• **Supplied records**:
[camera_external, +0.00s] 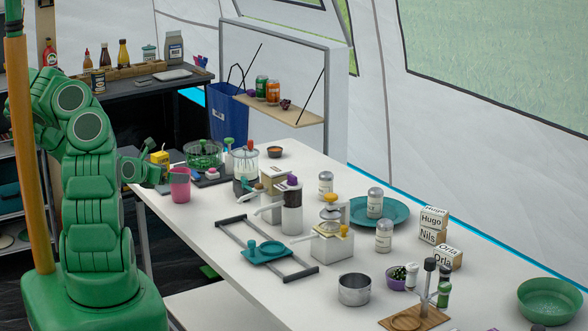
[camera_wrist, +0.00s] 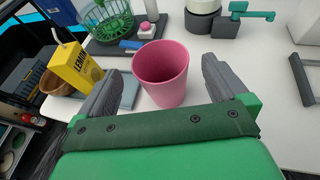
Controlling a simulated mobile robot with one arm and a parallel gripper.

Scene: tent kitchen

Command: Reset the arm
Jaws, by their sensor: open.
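My gripper (camera_external: 160,172) is at the near left end of the white table, beside a pink cup (camera_external: 180,186). In the wrist view my gripper (camera_wrist: 162,66) has its two grey fingers spread wide. The pink cup (camera_wrist: 161,80) stands upright and looks empty, between the fingertips in the picture, with a gap on each side. My green arm is bent at the left of the outside view, with its wrist reaching right towards the table.
A yellow lemon carton (camera_wrist: 76,68) stands left of my fingers, beside a wooden bowl (camera_wrist: 55,80). A green basket (camera_wrist: 107,20) is behind the cup.

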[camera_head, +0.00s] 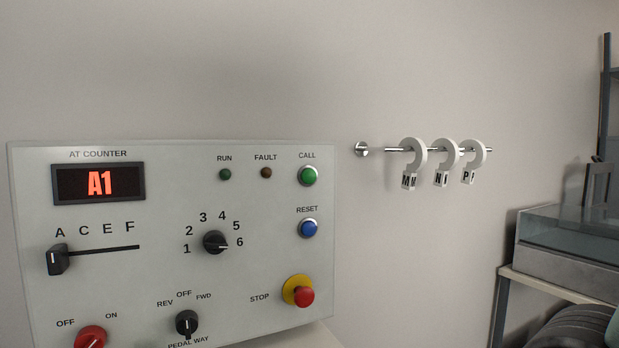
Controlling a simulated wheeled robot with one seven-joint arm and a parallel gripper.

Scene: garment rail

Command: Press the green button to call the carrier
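The green button (308,175) sits at the upper right of the grey control panel (265,205), under the label CALL. It has a silver ring around it and nothing is touching it. The RUN lamp (225,174) is dark green and the FAULT lamp (266,173) is dark brown; both look unlit. My gripper is not in view.
A blue RESET button (309,228) and a red STOP button (303,297) lie below the green one. A slider (58,260) stands at A. A rotary knob (215,242) points near 6. A wall rail (399,149) with lettered hooks and a shelf (560,283) are right.

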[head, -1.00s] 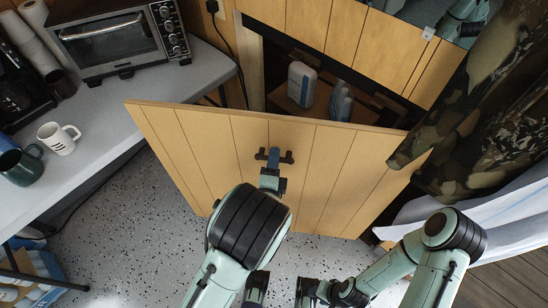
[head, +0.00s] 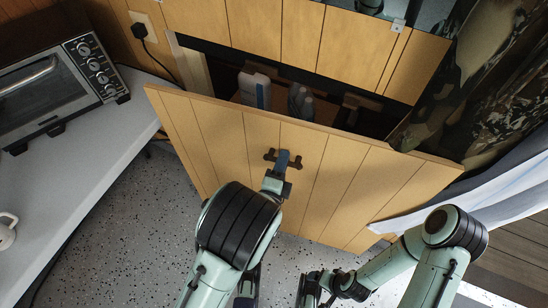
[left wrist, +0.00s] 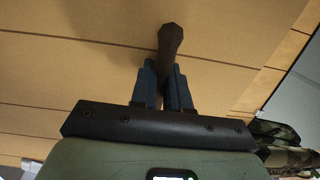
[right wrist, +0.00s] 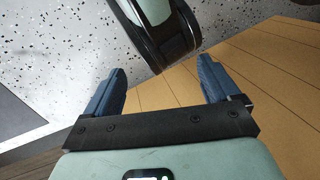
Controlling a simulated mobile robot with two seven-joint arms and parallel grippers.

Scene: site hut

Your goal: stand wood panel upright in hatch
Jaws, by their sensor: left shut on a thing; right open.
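The wood panel (head: 230,146) is a wide plank-lined board, tilted in front of the hatch (head: 320,95) and covering its lower part. My left gripper (head: 283,160) is shut on the dark handle (head: 269,154) at the panel's middle. In the left wrist view the blue fingers (left wrist: 165,85) close around the handle (left wrist: 170,45), with the panel (left wrist: 80,60) behind. My right gripper (right wrist: 160,90) is open and empty in its wrist view, low beside the panel (right wrist: 270,85). In the head view its fingers (head: 308,290) are near the floor.
White bottles (head: 255,90) stand inside the hatch opening. A grey counter (head: 90,150) with a toaster oven (head: 60,85) is on the left. A camouflage curtain (head: 480,85) hangs close to the panel's right end. Speckled floor (head: 150,240) is clear at lower left.

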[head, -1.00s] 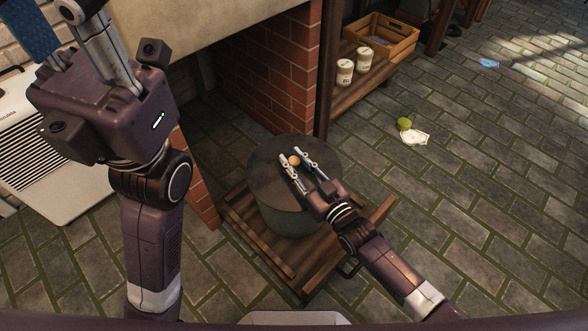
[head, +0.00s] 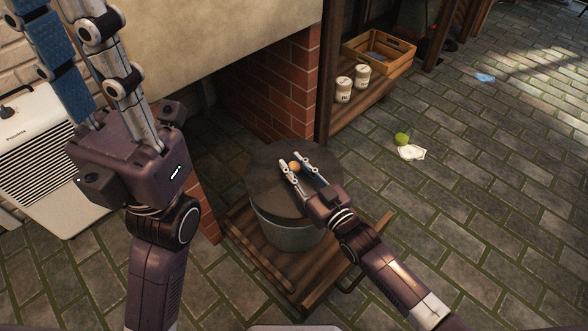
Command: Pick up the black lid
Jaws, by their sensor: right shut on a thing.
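The black lid (head: 268,189), a dark round disc with a small orange-brown knob (head: 294,167), covers the grey round pot (head: 287,236). The lid appears slightly raised from the pot, whose pale upper edge shows below it. My right gripper (head: 295,168) is shut on the lid, its two fingers on either side of the knob. My left gripper (head: 82,45) is large at the upper left, pointing up, its fingers spread apart and empty; its tips are cut off by the frame's top edge.
The pot stands on a wooden slatted platform (head: 241,238) beside a red brick wall (head: 283,85). A shelf holds two white canisters (head: 343,90) and a wooden crate (head: 381,50). A green ball (head: 402,139) and white paper (head: 411,153) lie on the open paved floor at right.

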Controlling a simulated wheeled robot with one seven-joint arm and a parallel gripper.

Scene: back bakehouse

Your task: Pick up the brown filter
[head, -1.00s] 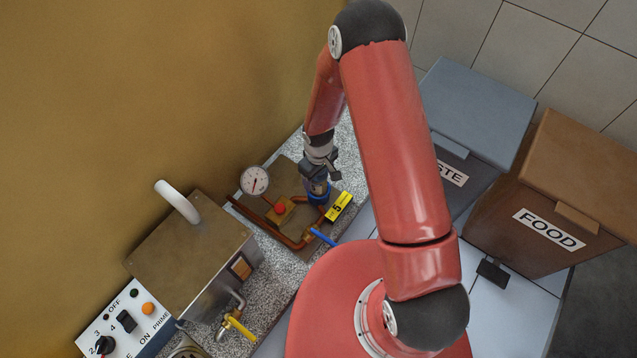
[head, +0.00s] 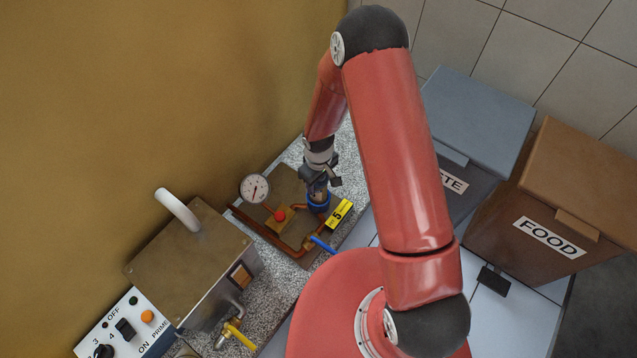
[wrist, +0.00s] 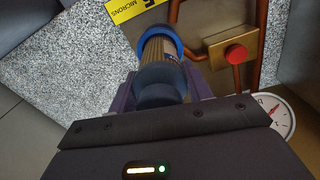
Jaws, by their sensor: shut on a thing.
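The brown filter (head: 318,193) is a pleated cylinder with a dark end cap. It stands upright at the blue ring (head: 318,205) on the pipework board, part of its brown side showing above the ring. My gripper (head: 319,180) is directly above and shut on the filter's capped end. In the wrist view the filter (wrist: 160,52) runs from between my fingers (wrist: 162,90) into the blue ring (wrist: 172,32); its lower end is hidden there.
A pressure gauge (head: 255,188), red knob (head: 280,215) and copper pipes are close left of the filter. A yellow label (head: 340,213) is right of it. A steel box (head: 190,260) stands nearer on the counter. Bins (head: 480,115) stand at the right.

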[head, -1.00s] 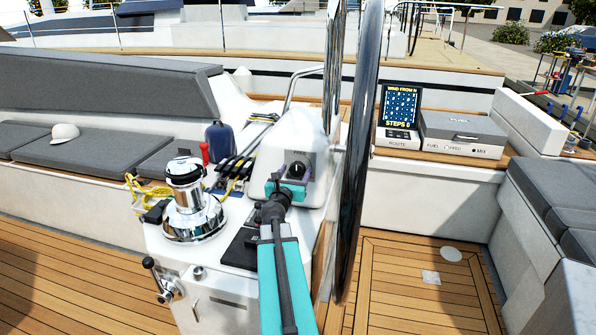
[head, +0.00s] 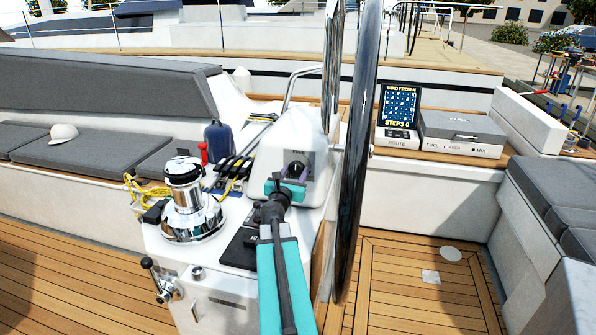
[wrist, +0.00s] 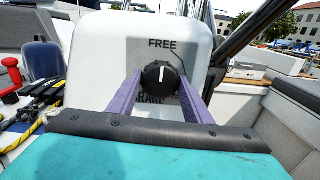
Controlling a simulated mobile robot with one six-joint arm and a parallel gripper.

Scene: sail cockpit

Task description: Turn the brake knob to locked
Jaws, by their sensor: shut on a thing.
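The brake knob (wrist: 159,77) is a black ribbed dial with a white pointer line, on the front of a white pedestal (head: 284,145). In the wrist view the pointer stands about upright, toward the word FREE above it. Lettering below the knob is partly hidden by it and my fingers. My gripper (wrist: 160,84) has its two purple fingers on either side of the knob, shut on it. In the head view the knob shows as a dark round spot (head: 296,169) just above my teal gripper.
A large steering wheel (head: 359,150) stands close to the right of the pedestal. A chrome winch (head: 188,205) with yellow rope and a blue bottle (head: 219,143) are to the left. A route screen (head: 399,107) and a grey fuel box (head: 463,132) sit behind at right.

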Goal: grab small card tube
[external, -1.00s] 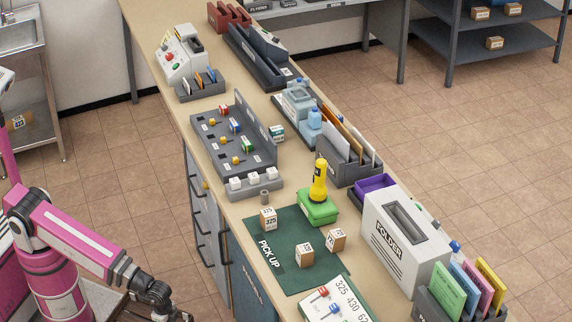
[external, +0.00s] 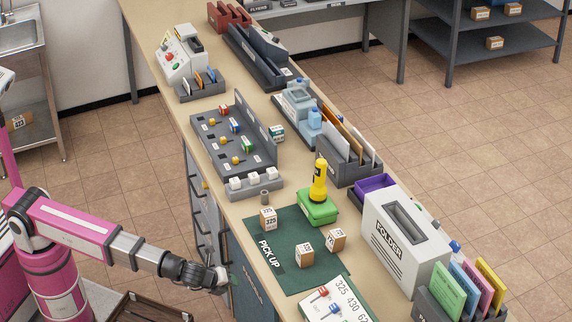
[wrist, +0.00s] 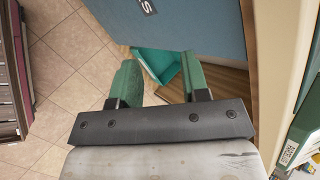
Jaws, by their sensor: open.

• **Problem**:
Pick out, from the lines above, every one that contains the string "joint".

• **Answer below**:
Controlling a simulated wheeled robot with one seven-joint arm and a parallel gripper.
Controlling a simulated mobile robot with two seven-joint arms and parallel grippers.
Controlling a simulated wheeled robot with one seven-joint arm and a parallel gripper.
Controlling a simulated mobile robot with one six-joint arm and a parallel gripper.

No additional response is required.